Pour espérer atteindre cet idéal de représentation encore fallait-il être en mesure de ne pas troubler son sujet, apprendre à réagir au plus vite, à s’absenter tant et si bien qu’il pourra même sembler, au final, en observant attentivement un tirage, qu’aucun photographe n’était potentiellement derrière l’appareil photo à l’instant de la prise de vue.
Le sujet doit être respecté : il doit être l’image elle-même et non passer pour l’objet – ne pas être visiblement au service – d’une quelconque intention du photographe ni procéder d’une interaction avec son existence physique.

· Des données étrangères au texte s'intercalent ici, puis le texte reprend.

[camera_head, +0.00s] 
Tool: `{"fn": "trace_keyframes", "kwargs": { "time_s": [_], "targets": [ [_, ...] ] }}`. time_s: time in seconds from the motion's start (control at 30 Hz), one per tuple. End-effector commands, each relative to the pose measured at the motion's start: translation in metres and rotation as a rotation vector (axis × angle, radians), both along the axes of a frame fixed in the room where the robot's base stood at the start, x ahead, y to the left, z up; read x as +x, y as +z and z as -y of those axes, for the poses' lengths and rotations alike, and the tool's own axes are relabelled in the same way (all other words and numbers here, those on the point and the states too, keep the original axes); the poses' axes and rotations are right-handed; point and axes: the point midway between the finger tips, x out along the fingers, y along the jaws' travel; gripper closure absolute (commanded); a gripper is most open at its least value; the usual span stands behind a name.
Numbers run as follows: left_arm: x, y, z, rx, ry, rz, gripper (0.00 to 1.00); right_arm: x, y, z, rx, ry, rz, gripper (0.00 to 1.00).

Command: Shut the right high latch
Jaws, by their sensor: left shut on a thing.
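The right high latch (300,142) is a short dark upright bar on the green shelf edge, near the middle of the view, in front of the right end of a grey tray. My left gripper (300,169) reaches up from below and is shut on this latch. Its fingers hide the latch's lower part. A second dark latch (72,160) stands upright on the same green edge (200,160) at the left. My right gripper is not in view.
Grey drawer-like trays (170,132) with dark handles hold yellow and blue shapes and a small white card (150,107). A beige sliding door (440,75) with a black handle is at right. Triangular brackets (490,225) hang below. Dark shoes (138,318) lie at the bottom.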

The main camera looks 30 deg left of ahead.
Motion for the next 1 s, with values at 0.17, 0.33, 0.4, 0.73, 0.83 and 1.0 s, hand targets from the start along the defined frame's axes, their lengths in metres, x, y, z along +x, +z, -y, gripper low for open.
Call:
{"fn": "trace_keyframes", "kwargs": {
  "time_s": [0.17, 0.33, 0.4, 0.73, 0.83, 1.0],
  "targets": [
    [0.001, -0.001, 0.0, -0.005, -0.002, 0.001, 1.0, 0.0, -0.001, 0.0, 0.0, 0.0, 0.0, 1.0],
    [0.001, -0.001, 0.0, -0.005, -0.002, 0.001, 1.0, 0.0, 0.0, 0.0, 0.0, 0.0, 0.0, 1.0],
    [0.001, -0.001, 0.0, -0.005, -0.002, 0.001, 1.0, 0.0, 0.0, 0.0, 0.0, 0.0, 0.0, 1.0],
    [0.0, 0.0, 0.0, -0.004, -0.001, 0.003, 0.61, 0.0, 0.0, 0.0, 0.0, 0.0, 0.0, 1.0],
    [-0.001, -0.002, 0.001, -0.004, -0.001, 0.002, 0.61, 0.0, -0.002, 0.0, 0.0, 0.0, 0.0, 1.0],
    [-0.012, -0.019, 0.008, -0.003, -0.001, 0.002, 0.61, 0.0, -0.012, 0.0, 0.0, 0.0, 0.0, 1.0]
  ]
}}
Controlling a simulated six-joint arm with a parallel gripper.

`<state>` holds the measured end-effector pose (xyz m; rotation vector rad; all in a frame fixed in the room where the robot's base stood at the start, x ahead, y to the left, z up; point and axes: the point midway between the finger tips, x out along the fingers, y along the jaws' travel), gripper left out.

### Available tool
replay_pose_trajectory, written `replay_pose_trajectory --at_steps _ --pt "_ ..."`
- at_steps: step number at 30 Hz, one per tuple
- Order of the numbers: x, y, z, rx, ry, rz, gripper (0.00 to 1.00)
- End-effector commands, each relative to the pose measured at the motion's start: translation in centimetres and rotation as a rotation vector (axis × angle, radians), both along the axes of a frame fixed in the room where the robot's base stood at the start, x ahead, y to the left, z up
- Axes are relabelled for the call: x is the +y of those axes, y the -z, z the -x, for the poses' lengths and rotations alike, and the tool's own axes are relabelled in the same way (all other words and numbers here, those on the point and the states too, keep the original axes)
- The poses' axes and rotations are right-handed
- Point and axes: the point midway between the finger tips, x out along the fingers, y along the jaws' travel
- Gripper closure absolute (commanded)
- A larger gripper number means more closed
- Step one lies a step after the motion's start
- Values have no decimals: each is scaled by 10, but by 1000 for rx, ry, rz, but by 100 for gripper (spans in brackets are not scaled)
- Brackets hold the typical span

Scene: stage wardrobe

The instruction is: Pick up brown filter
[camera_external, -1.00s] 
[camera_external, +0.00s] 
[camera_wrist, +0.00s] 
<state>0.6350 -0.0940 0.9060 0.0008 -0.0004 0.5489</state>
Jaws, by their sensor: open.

Certaines images échappent bien sûr à cette règle : le photographe peut être remarqué avant d’avoir pu déclencher. Ces photos sont toujours à la limite du moment de la rencontre, d’une interaction avec le sujet et chacun pourra se demander la nature des relations qui ont pu succédé à ces instants. Là le réel, ce qui participe de la vie de tous les jours, s’exprime aussi par défaut, se prolonge en dehors de l’image comme dans les photos où l’humain ne semble pas avoir sa place.
Dans ces dernières, dites “minimales” ou “abstraites”, il est presque toujours question de “montrer” ce qui est en dehors du cadre, ceci en invitant à mettre en question son contenu. C’est le photographe qui prend la place de l’humain, de tout un chacun présent dans les autres séries, et c’est la réalité d’un monde morcelé qui s’impose : celui qui nous englobe et que nous ne pouvons saisir pleinement, celui dont nos sens ne nous permettent que d’apprécier des bribes. Plus élémentaire encore que nos sens, le capteur donne une traduction radicale, exemplaire de cette globalité insaisissable, hors champ, à laquelle il renvoie par défaut.
Nous sommes aux antipodes de ce que la merveilleuse Invention de Morel serait censée permettre, dans ce qui se rapproche d’une réalité authentique, c’est-à-dire qui ne saurait être traduite par aucun hyperréalisme.
Dans une époque où la règle porte surtout à regarder son nombril, la question du “style” se pose plus que jamais pour l’artiste. En effet, lorsqu’affirmer son caractère exceptionnel devient plus fondamental que de s’ouvrir aux autres, l’artiste aussi voudra “avoir un style” qui n’appartiendrait qu’à lui. Le “style” n’est donc plus un a posteriori déterminé par les recherches d’historiens de l’art ou de critiques, il ne résulte plus de l’évolution d’un travail avec les hasards et les intuitions qui auraient pu la produire. Il est avant, par principe, avant même l’œuvre produite, et l’œuvre n’étant plus qu’un prétexte à l’affirmation du style. Ainsi le travail de “recherche” de cet “artiste” porte-il sur la mise en valeur de sa propre image et sur rien d’autre.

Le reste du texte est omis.